Wzrost gospodarczy w Wielkiej Brytanii w tym roku szacowany jest na dwa proc. W ubiegłym roku wyniósł tymczasem ok. trzech proc. Spadek kursu funta wynika nie tylko z polityki monetarnej na Wyspach. Umocnieniu złotego będzie sprzyjać Rada Polityki Pieniężnej, podwyższając stopy procentowe. A podwyżki są nieuniknione, ponieważ inflacja w grudniu skoczyła do czterech proc.
_ W momencie kiedy w Polsce stopy będą stopniowo podwyższane, a w Anglii obniżane, bardzo prawdopodobny jest kolejny spadek wartości funta do złotego, a to oznacza, że oszczędności Polaków będą się kurczyć _ - dodaje Boniecka.

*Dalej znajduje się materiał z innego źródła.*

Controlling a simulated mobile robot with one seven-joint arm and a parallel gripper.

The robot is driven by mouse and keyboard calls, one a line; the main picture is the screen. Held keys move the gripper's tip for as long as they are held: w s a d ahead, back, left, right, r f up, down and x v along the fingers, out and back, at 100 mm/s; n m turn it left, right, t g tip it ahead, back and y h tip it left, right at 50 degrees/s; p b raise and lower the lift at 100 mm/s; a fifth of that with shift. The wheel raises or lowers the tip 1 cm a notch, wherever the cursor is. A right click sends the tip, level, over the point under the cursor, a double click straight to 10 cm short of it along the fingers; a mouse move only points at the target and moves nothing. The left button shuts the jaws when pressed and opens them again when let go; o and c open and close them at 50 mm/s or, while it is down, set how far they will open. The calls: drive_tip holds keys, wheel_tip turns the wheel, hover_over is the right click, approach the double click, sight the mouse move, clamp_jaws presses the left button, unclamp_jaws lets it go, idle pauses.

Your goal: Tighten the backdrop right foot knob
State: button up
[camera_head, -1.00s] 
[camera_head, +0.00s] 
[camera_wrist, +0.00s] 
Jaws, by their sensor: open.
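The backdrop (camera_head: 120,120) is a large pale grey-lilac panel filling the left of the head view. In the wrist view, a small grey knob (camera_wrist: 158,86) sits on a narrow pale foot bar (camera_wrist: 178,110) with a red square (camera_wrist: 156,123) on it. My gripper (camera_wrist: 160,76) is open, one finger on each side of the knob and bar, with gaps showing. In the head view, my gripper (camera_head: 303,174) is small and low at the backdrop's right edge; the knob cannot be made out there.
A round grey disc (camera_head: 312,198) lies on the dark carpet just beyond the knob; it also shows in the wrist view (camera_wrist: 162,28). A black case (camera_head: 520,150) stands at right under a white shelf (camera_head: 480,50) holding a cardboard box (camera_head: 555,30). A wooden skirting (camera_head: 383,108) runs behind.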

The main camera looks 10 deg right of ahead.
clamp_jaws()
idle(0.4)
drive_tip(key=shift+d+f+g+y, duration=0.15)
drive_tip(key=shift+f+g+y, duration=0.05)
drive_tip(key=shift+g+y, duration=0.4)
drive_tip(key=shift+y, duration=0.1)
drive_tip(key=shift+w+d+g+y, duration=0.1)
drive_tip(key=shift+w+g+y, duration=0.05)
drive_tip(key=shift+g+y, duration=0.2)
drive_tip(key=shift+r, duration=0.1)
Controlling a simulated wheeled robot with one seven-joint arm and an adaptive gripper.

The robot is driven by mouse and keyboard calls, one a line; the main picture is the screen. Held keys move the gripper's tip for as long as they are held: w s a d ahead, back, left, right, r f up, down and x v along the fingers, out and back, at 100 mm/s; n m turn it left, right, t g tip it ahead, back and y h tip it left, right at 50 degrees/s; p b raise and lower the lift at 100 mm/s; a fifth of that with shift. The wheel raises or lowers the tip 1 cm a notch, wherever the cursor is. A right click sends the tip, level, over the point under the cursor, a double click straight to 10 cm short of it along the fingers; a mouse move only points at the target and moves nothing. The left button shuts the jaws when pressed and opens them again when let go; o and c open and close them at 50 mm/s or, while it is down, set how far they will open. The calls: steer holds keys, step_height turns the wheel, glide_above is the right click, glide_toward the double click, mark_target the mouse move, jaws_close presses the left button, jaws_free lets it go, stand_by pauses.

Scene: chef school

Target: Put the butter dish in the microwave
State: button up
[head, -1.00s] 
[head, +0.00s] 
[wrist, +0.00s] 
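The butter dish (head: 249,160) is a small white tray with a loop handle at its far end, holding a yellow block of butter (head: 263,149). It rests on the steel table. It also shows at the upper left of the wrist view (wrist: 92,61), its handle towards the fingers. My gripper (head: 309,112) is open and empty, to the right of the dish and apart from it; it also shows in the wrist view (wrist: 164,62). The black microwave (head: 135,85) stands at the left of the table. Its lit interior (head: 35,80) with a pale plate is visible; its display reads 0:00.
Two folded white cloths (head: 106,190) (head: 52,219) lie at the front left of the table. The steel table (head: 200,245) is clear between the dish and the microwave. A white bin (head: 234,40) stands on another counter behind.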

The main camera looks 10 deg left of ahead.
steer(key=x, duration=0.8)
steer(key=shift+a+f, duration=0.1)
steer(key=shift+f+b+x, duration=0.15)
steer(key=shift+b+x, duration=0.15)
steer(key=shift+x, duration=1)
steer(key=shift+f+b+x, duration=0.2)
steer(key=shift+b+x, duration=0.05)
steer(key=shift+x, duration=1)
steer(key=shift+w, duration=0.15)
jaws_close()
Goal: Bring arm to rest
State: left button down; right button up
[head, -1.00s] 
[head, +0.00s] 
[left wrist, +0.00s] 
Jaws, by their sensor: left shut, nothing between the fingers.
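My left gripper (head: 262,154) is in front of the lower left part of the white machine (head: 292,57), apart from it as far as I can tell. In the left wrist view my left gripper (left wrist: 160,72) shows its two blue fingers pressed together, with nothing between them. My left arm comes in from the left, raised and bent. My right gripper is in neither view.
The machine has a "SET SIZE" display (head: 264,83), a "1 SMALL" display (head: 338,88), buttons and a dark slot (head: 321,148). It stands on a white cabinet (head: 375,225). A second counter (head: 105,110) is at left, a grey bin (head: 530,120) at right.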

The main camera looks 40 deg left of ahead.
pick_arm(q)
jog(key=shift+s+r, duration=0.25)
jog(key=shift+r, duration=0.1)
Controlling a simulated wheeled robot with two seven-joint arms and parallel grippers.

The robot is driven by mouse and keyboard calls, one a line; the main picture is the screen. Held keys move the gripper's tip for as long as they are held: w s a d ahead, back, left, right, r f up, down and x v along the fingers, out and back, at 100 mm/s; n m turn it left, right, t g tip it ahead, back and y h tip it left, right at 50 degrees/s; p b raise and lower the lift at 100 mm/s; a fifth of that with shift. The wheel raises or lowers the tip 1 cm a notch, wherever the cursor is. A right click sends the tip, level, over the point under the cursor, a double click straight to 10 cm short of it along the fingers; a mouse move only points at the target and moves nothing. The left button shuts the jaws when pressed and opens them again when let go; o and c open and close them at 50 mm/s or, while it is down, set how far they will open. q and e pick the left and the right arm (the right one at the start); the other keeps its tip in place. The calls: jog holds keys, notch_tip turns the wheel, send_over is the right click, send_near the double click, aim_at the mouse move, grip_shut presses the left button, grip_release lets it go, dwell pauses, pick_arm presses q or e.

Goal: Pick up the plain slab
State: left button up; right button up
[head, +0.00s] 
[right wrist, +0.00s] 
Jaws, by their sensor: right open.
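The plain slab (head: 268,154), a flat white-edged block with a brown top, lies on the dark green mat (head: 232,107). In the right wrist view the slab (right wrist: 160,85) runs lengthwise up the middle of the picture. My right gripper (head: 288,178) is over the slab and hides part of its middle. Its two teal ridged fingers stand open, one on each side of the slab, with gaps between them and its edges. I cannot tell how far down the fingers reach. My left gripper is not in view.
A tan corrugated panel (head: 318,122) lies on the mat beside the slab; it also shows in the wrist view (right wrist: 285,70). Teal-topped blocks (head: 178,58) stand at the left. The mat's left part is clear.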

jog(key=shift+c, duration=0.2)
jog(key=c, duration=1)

Spora część rzeszy Polaków pracujących w Wlk. Brytanii pracuje za najniższą ustawową stawkę 5,35 funta za godzinę. Pracując na jednym etacie, może wyciągnąć 900 funtów, czyli około 4300 zł. Chcąc zatem sporo odłożyć miesięcznie, będą musieli szukać kolejnych zajęć, aby dorobić. Z drugiej strony - koszty utrzymania nie są niskie.
_ Może to nawet spowodować powrót pracujących na Wyspach Polaków do Polski i powstrzymanie fali emigracyjnej na Wyspy. Praca fizyczna w Polsce będzie bardziej opłacalna, tym bardziej, że płace mogą wzrosnąć, bo brakuje rąk do pracy _ - podsumowuje Boniecka. _ Jeśli tak dalej pójdzie, nie będzie innego wyjścia _ - mówi pani Teresa. _ Człowiek się naharuje, a efekty tej harówki będą mizerne _.
Także nienależące do tanich, a coraz popularniejsze także wśród Brytyjczyków wyroby spożywcze znad Wisły mogą być jeszcze droższe. Krajowi producenci, przy taniejącym funcie, dostają coraz mniej za wysyłane do Anglii produkty. Jeśli nie będą chcieli być stratni, będą musieli podnieść ceny. Brytyjski funt traci nie tylko do złotego. Ubiegły rok był dla niego pod tym względem najgorszy od 1992 r., gdy wypadł z Europejskiego Mechanizmu Walutowego. Funt w ciągu ostatnich dwunastu miesięcy stracił średnio 6,1 proc. do najważniejszych walut świata.